Canada’s Sun Life Heading for Bank Channel

Sun Life Financial Services of Canada Inc. is planning to enter U.S. bank-insurance distribution with a splash — by buying two major U.S. sellers of annuities through banks.

The Toronto insurer, which does not now distribute insurance through banks in the United States, agreed Thursday to pay about $1.7 billion in cash for Keyport Life Insurance Co. and Independent Financial Marketing Group. The seller is Liberty Financial Co. of Boston. The deal is to close in the third quarter.

Keyport and Independent Financial are Liberty Financial’s two major bank-insurance manufacturing and distribution subsidiaries.

The acquisitions should boost the U.S.-operations share of Sun Life’s net income — about half of last year’s $534.7 million total — to two-thirds, said C. James Prieur, president and chief operating officer of Sun Life Financial Services, which has $219.3 billion of assets under management.

“We feel very strongly that the bank channel is becoming a very effective way to sell fixed and variable annuities,” he said.

Mr. Prieur said that the amount of annuities now sold through banks shows that banks are a viable sales channel and should be explored further.

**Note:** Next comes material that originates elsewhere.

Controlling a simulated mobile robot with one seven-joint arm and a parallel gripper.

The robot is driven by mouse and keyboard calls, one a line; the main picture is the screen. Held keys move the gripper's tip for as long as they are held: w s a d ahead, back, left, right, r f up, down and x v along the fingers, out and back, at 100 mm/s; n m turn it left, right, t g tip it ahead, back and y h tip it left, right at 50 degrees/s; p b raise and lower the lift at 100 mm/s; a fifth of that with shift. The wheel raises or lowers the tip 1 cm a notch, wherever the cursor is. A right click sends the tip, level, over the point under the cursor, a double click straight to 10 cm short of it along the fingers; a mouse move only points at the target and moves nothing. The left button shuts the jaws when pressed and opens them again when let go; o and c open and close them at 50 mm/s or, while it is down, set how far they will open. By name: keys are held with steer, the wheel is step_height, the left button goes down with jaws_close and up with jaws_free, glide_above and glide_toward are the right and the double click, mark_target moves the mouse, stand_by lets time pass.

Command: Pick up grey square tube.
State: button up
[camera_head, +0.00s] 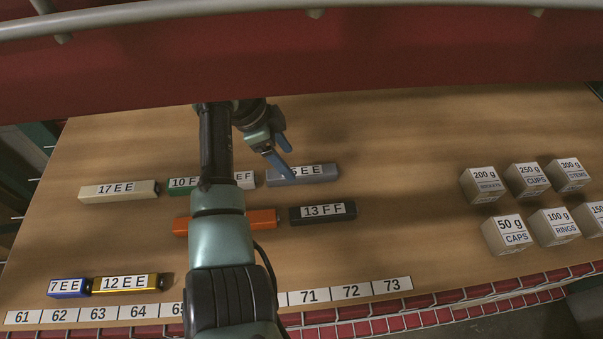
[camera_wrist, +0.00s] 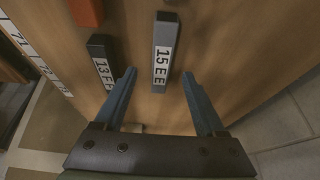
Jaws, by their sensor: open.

Bank sales of annuities rose 21% in last year, to $32 billion, according to Kenneth Kehrer Associates, Princeton, N.J.

Sun Life plans to use Independent Financial, a third-party marketer that specializes in sales through banks, to increase sales of its own investment and insurance products as well as those manufactured by Sun’s mutual fund subsidiary, Boston-based MFS Investment Management, Mr. Prieur said.

Keyport Life, an annuity company that sells through banks and broker-dealers, will remain a separate operation, he said. “They’ll deal with the banks they deal with,” he said.

He also said he would like to see Keyport broaden the product lines it distributes to include other annuities, including Sun Life products.

Independent Financial, based in Purchase, N.Y., was the largest third-party marketer of mutual funds and annuities through banks in 2000, according to Kehrer. Its sales of mutual funds and annuities rose 13% last year, to $3.1 billion, including $1.5 billion of variable annuities, up 0.7%. Sales of individual securities rose 12%, to $200 million.

Keyport was the seventh-largest bank seller of variable annuities and the fourth largest of fixed annuities, according to Kehrer, selling $740 million of variables, up 72%, and $1.4 billion of fixed, up 220.5%.

At Sun Life’s annual shareholder meeting in April, chairman and chief executive officer Donald A. Stewart said the company was looking to expand in the United States and Asia. The Liberty deal is just part of the plan.

“We want to be a top 10 player,” Mr. Prieur said. “If we’re going to growth from 18th to 10th, we have to grow both internally and through acquisitions.”

Len Savage, an analyst with Fox-Pitt, Kelton, called it “a very nice deal for Sun Life.”

“It gives them more scale in the annuity business, and diversifies their distribution more into the banks and brokerages,” Mr. Savage said.

In addition, he said, Sun Life’s plan to use these new distribution relationships to sell its own products is a good idea and could help it increase U.S. sales.

Goldman Sachs analyst Heather Wolf Mattes said, “I think Sun Life sees distribution through banks as a good add-on to its current distribution, which is really focused on the broker-dealer channel.”

She also sees it as a great opportunity for Sun Life to expand the distribution of its own products in this country. “That’s the synergy, if you will, on the distribution front,” she said.

Ms. Mattes said she expects Sun Life will continue to examine similar acquisition opportunities and further expand its presence here.

The deal would achieve half of Liberty Financial’s goal of selling itself. In November the company, which manages $63.7 billion of assets, retained Credit Suisse First Boston to help it find a buyer.

Porter Morgan, senior vice president of Liberty Financial, said it decided on a two-part strategy — to sell the insurance and annuity pieces now, to Sun Life, and the asset management business to another buyer.

Its majority shareholder, Liberty Mutual Insurance Co., which owns 71% of the stock, supports selling the businesses.

Liberty Financial’s asset management business includes several subsidiaries: Stein Roe & Farnham Inc., Colonial Mutual Funds, Independence Life & Annuity Co., Newport Pacific Management, Liberty Asset Management Co., Crabbe Huson Group, and Progress Investment Management.

“We received what we think is a solid offer from Sun Life for our annuity business and our bank marketing business,” he said. “We will continue with renewed effort to find a buyer for our asset management business. Hopefully, that will happen pretty quickly.”

Mr. Morgan declined to speculate on when Liberty would find a buyer for its remaining businesses. “Someone could show up today, or it may take months,” he said.